Wednesday, October 12, 2011
This chart shows the fairly significant reversal in two indicators of fear that has occurred this month: the Vix Index (orange), and the 10-yr Treasury yield (white). The chart bellow combines these two into one, the Vix/10-yr ratio:
Obviously, something big has happened since Oct. 3rd, which marked the peak in the Vix/10-yr ratio and the recent low in the S&P 500. The Eurozone sovereign debt crisis has not been resolved, not by a long stretch, so what is it? Two things: 1) economic data that show the U.S. economy is still growing, and in fact might be picking up a bit after a very depressed first half (e.g., unemployment claims, private sector payrolls, rail shipments, capital goods orders), and 2) indications that the Eurozone debt crisis is not getting worse and might possibly have a solution down the road. Reason #2 might not sound very convincing, but I think it does mark an important inflection point. After all, as I have been noting for awhile, since markets were priced to an "end-of-the-world-as-we-know-it" scenario, then anything short of that, even just a hint that conditions might be sort of stabilizing or improving just a tiny bit, would have to be very good news in a relative sense.

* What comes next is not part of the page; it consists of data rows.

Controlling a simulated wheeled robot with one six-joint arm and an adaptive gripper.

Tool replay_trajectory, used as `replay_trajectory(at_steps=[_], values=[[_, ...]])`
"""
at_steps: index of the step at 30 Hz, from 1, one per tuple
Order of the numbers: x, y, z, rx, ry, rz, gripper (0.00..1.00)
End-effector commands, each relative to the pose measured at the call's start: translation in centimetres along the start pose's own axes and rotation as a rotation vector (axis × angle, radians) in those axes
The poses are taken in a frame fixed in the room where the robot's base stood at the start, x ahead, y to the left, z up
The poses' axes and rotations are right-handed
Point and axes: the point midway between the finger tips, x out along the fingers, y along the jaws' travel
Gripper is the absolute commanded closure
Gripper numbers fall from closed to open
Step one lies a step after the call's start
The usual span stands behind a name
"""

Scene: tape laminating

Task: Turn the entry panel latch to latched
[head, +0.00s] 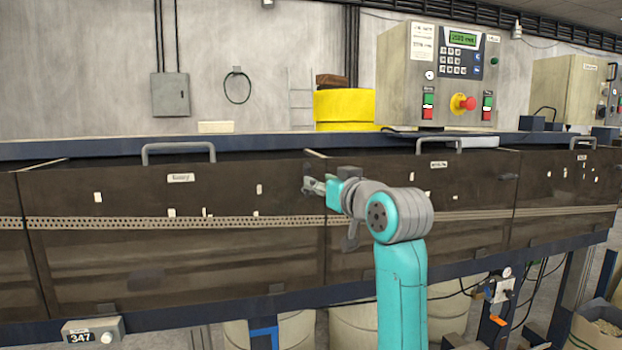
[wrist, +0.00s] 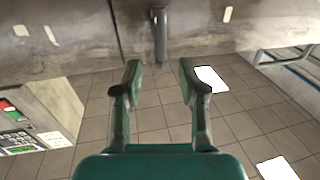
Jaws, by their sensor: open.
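A dark grey latch handle (wrist: 160,36) shows in the wrist view beside a panel seam. It is a short bar, lying nearly straight up and down in that picture. My gripper (wrist: 158,82) is open and empty, its two fingers apart, with the handle beyond the tips and roughly in line with the gap. In the head view my gripper (head: 313,187) is at the seam between the left dark panel (head: 100,255) and the middle one. The latch there is largely hidden by the gripper. I cannot tell whether a finger touches it.
A control box (head: 445,75) with a red stop button stands behind the panels. Handles (head: 178,150) rise from the panels' top edge. A grey box marked 347 (head: 93,332) sits low at the left. The wrist view shows a tiled surface (wrist: 150,110) beyond the fingers.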

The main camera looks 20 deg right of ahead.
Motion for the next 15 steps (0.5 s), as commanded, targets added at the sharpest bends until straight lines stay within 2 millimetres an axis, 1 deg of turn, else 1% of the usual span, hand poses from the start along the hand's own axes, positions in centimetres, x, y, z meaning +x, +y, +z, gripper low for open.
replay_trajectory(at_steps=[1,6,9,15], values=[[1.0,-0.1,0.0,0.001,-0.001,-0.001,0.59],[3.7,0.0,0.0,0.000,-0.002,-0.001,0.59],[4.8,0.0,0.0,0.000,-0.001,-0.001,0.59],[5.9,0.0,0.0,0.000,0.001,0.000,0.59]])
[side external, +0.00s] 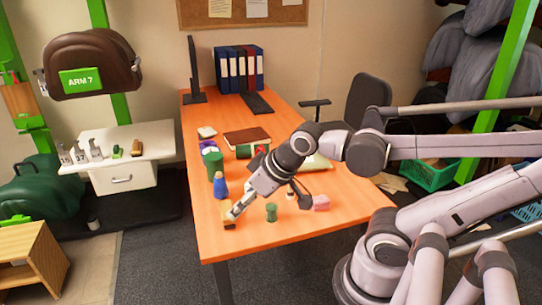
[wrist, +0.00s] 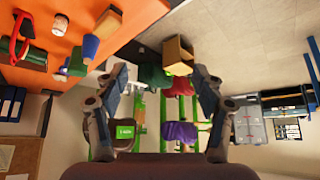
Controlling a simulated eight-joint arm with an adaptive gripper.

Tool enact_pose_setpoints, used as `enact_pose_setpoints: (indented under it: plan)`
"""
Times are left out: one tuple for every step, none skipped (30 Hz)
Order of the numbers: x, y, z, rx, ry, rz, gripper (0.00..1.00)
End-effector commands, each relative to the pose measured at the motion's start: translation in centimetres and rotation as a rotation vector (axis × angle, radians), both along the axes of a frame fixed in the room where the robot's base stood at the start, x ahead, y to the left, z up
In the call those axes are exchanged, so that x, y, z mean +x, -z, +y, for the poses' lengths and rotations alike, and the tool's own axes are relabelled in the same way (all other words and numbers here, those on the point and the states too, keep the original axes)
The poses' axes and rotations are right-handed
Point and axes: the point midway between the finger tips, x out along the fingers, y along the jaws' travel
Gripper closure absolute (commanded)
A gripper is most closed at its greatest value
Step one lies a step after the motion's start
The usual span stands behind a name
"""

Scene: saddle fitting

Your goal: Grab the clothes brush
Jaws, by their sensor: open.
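A tan, block-like thing, which I take for the clothes brush (side external: 228,216), is on the orange desk at its near left corner in the side view. In the wrist view the same tan brush (wrist: 107,22) shows at upper left, outside the span of my fingers. My gripper (side external: 236,211) is open and its tips appear close beside the brush in the side view; whether they touch it I cannot tell. In the wrist view my gripper's two fingers (wrist: 158,78) are spread wide with nothing between them.
A blue bottle (side external: 220,187) and a green canister (side external: 214,163) stand behind the brush along the desk's left edge. A green spool-like piece (side external: 271,212) and a pink block (side external: 321,203) are to the right. A white side table (side external: 122,135) with small items stands apart at left.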

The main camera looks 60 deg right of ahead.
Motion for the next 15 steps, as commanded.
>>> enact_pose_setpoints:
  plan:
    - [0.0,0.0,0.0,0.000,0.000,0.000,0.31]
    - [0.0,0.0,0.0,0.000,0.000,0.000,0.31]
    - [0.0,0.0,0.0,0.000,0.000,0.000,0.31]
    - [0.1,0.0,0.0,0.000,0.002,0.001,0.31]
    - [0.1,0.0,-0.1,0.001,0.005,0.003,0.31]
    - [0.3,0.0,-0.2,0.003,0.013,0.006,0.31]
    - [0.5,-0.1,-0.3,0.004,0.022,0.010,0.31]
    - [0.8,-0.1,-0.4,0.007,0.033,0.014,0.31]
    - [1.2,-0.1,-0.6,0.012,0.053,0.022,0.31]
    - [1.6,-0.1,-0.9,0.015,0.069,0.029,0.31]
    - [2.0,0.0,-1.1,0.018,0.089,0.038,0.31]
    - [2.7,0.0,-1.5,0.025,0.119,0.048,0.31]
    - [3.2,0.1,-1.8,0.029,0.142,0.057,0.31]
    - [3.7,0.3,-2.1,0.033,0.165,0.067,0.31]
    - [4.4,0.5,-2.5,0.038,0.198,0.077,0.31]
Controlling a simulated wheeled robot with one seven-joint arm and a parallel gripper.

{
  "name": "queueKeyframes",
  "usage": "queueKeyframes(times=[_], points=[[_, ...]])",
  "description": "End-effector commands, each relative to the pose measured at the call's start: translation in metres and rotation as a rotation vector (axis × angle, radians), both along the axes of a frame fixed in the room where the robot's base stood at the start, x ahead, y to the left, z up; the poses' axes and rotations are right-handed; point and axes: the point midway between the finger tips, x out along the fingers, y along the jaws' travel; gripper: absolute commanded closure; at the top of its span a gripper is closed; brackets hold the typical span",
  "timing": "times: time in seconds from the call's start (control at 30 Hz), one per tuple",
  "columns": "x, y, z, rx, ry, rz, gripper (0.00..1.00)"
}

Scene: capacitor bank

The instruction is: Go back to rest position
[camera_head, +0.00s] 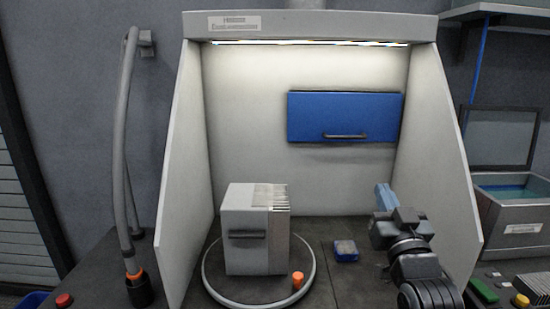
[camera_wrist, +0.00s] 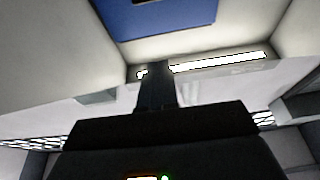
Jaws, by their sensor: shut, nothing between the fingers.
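My gripper (camera_head: 384,196) is at the right side of the booth in the head view, raised above the dark work surface (camera_head: 325,288). It points toward the back wall, below the blue cabinet door. In the wrist view my gripper (camera_wrist: 156,70) shows its dark fingers together, with nothing between them. The wrist view looks up toward the booth's strip light (camera_wrist: 220,62) and the blue door (camera_wrist: 160,15). No held object shows.
A white box-shaped unit (camera_head: 245,262) with fins stands on a round turntable (camera_head: 228,296), beside an orange cap (camera_head: 298,279). A small blue block (camera_head: 346,250) lies left of my arm. The blue door (camera_head: 343,112) is shut. The booth's right wall (camera_head: 436,160) stands close to my arm.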

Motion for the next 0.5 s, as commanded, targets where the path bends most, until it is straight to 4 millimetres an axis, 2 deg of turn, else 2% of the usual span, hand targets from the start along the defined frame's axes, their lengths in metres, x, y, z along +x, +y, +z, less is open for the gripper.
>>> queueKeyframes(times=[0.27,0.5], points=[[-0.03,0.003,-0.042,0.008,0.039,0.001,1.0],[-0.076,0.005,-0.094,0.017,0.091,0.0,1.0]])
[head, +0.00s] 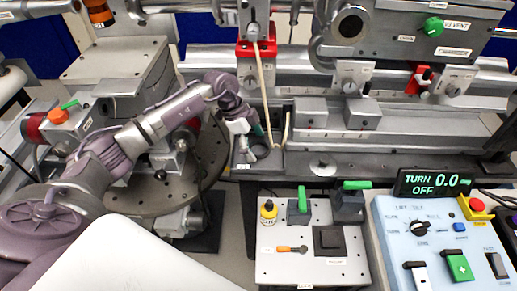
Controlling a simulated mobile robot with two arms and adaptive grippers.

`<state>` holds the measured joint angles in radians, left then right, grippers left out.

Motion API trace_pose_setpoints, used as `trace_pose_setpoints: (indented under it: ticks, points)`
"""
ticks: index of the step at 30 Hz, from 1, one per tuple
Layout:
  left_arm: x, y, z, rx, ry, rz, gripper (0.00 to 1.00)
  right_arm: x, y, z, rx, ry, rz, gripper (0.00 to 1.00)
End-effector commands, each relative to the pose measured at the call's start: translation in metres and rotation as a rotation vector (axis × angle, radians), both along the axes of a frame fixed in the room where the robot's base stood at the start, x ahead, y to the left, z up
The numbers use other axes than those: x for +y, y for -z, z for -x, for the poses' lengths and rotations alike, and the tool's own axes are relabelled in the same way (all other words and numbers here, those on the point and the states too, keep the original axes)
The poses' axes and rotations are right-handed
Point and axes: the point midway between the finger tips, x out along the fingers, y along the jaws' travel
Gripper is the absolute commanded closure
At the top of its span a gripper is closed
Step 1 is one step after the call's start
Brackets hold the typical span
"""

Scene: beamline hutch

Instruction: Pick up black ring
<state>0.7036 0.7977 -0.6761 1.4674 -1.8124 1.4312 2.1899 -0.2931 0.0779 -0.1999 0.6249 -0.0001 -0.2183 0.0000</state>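My left gripper (246,132) reaches in from the left and points down over a small dark tray (272,166) at the front of the bench. A small dark ring-shaped thing (259,152) shows in this tray, just below the fingertips; it looks like the black ring, but it is small and partly hidden by the gripper. I cannot tell whether the fingers touch it or how far apart they are. My right gripper is not in view.
A tan hose (264,85) hangs down just right of my gripper. Metal blocks (312,111) stand on the rail to the right. A round metal table (160,195) is left.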

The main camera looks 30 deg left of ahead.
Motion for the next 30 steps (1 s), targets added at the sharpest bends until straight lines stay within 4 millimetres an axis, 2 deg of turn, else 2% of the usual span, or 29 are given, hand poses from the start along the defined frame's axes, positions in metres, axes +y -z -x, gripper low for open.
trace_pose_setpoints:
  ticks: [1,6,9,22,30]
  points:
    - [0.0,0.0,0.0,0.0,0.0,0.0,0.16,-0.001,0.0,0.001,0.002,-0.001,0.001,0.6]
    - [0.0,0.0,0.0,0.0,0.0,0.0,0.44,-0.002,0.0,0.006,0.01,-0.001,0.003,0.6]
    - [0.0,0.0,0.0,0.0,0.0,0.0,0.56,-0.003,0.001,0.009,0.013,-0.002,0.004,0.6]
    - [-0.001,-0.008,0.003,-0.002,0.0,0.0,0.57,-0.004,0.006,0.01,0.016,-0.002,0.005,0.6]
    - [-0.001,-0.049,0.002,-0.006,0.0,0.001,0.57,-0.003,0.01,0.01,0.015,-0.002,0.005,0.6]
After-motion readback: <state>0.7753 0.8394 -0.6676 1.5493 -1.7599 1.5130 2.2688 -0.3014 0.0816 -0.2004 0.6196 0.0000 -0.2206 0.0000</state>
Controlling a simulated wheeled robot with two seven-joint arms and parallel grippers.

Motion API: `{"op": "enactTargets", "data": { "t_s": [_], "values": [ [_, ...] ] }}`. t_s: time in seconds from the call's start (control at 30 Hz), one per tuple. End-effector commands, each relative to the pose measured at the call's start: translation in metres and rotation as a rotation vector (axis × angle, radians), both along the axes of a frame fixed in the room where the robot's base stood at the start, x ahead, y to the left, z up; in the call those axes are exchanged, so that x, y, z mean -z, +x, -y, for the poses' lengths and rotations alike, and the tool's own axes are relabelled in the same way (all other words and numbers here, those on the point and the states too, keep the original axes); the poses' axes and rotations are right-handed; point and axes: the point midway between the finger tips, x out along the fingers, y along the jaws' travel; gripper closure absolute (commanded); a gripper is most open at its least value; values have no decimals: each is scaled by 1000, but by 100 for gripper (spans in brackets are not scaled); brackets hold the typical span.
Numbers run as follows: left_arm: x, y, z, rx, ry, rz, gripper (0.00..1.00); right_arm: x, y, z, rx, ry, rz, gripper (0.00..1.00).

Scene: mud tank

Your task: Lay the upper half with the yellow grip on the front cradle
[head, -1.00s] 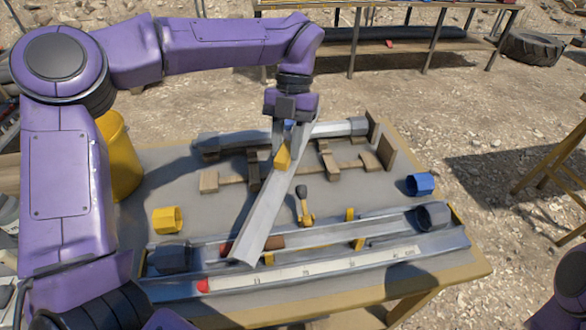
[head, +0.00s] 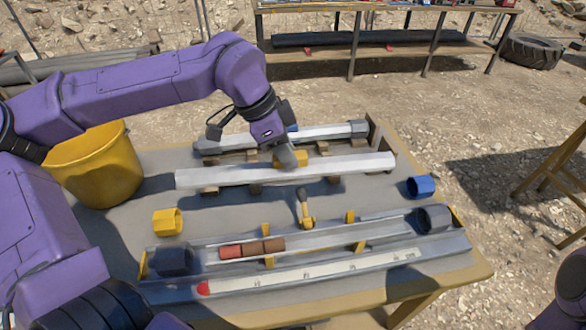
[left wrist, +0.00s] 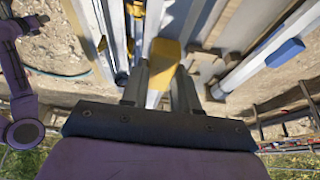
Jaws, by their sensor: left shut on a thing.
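The upper half (head: 345,167) is a long pale grey channel piece with a yellow grip (head: 284,160). It lies crosswise, open side down, over the front cradle, whose wooden blocks (head: 255,190) peek out under its near edge. I cannot tell whether it touches them. My left gripper (head: 291,158) is above its middle, shut on the yellow grip. The grip also shows between the fingers in the left wrist view (left wrist: 163,58). My right gripper is out of view.
Behind lies another grey half (head: 335,132) with a blue grip on the back cradle. In front, a long trough (head: 330,238) holds reddish-brown cores. A yellow ring (head: 167,222), a blue ring (head: 420,186) and a yellow-handled tool (head: 306,210) stand around. A yellow bucket (head: 95,170) is at left.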

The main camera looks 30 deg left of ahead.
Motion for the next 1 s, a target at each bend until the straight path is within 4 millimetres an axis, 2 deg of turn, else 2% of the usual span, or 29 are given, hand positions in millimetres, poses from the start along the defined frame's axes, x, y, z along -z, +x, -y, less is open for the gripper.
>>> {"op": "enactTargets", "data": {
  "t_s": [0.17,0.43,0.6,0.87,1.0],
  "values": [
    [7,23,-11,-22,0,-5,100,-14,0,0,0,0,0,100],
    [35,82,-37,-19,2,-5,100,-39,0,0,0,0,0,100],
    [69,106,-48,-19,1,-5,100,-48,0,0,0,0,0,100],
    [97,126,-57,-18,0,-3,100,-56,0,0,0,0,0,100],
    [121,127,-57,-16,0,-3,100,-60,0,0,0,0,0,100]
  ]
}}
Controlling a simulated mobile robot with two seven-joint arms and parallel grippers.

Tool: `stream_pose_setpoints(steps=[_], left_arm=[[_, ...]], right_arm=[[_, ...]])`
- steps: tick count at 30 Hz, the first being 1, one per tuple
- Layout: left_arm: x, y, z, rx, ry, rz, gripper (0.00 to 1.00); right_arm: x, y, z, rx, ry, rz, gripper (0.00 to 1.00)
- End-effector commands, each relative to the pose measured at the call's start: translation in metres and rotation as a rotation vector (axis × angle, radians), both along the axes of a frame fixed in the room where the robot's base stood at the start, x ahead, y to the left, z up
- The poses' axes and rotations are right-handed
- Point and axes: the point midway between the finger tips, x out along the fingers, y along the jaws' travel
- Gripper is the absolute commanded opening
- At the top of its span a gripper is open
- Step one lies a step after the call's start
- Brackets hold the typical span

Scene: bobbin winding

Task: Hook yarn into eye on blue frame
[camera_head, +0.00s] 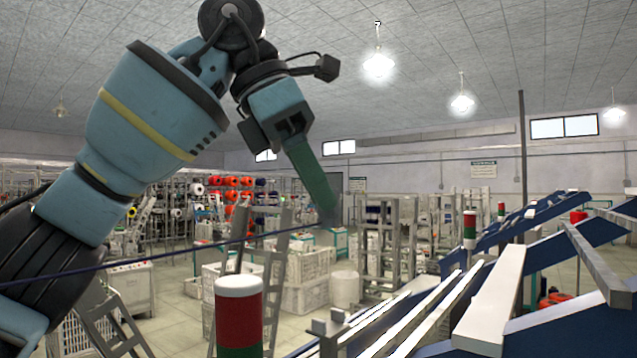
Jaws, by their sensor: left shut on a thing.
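My left gripper (328,213) reaches down from the upper left, its long green fingers closed together. A thin dark blue yarn (150,259) runs from the left edge, rising slightly to the fingertips, and the gripper is shut on it. The yarn looks taut. The blue frame (560,335) with pale metal rails fills the lower right, and the fingertips are to the left of its main part in the picture. I cannot make out the eye on it. My right gripper is not in view.
A cone or post with white, red and green bands (239,315) stands in front at bottom centre. A similar one (470,230) stands by the frame. Behind are white crates (300,266), grey metal stands (385,235) and racks of coloured spools (232,183).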

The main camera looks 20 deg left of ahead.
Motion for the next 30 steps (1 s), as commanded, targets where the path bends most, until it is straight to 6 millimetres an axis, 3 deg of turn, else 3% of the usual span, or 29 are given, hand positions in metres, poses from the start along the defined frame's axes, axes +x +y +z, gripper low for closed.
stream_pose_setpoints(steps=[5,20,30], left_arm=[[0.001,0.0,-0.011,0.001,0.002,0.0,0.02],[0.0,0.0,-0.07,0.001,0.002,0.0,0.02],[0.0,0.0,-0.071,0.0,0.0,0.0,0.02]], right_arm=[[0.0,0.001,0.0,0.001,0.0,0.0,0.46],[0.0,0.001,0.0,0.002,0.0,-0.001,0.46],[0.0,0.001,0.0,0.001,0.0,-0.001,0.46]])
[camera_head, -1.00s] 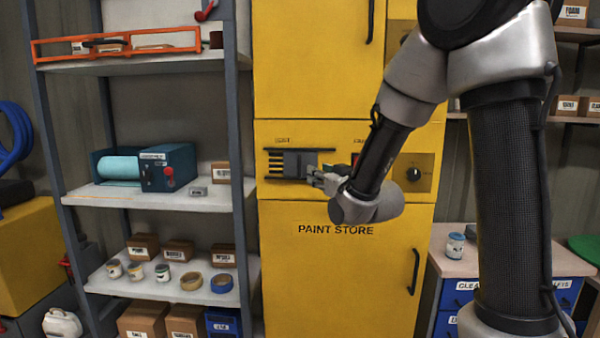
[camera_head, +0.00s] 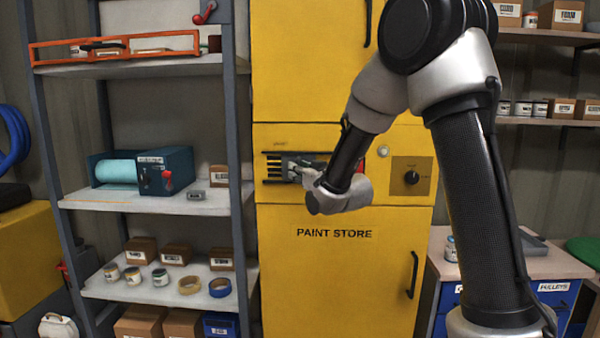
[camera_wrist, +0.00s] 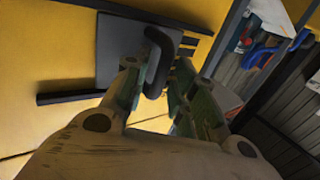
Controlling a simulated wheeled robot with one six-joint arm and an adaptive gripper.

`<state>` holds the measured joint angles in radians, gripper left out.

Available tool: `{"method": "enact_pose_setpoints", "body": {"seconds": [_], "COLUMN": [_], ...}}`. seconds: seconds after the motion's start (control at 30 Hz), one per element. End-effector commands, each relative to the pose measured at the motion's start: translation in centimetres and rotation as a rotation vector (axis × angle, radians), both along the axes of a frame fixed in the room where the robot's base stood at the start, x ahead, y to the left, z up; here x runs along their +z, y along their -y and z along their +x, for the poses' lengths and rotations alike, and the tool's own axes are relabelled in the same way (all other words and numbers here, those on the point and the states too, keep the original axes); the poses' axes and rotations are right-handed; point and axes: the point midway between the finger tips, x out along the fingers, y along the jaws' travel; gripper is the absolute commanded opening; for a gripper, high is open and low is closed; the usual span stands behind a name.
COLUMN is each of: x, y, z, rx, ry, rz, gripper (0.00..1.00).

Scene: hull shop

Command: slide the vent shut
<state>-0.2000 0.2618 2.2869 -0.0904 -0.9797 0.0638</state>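The vent is on the yellow paint store cabinet's middle panel. Its dark slots (camera_head: 273,168) show at the left, uncovered. A grey sliding plate (camera_wrist: 122,50) with a black bar handle (camera_wrist: 160,58) lies just beside the slots, on a dark rail (camera_wrist: 70,97). In the wrist view a few slots (camera_wrist: 186,72) show past the handle. My gripper (camera_wrist: 157,78) is at the plate with its fingers apart, one on each side of the handle. It also shows in the head view (camera_head: 296,170), where it hides part of the plate. I cannot tell whether a finger touches the handle.
A rotary knob (camera_head: 411,178) and a partly hidden red part (camera_head: 383,151) sit right of the vent. A grey shelf rack (camera_head: 150,200) with boxes and jars stands close on the left. A workbench (camera_head: 480,262) stands at the right.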

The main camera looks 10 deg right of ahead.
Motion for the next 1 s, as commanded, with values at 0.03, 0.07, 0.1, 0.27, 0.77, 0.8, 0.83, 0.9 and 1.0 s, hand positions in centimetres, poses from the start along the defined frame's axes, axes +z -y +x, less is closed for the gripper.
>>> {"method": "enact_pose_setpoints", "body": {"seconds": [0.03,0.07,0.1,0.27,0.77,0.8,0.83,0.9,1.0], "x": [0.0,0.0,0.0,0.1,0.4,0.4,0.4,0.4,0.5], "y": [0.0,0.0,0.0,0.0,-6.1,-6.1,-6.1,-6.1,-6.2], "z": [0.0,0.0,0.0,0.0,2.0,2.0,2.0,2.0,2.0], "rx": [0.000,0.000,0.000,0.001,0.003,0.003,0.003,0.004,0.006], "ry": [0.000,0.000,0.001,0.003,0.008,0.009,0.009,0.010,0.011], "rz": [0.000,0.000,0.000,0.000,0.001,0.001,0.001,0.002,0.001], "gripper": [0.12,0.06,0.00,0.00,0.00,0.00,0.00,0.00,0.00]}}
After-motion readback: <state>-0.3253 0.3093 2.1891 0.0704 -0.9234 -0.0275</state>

In short, markets were braced for an outright catastrophe, and now that seems doubtful. That's not to say the future looks rosy—on the contrary, we still face strong headwinds and likely setbacks on the road to a painfully slow recovery. To really get optimistic, we'll need to see real austerity measures (such as those adopted by Ireland), tax reform (lower and flatter tax rates, coupled with fewer deductions and a broadening of the tax base), entitlement reform (e.g., a privatization of social security, higher retirement ages, and market-based healthcare reform), and central banks willing and able to take bold steps to reverse their quantitative easing as the demand for money falls back to its pre-2008 levels. That comprises my wish list of things to hope for over the next 2 years, and I think they are doable.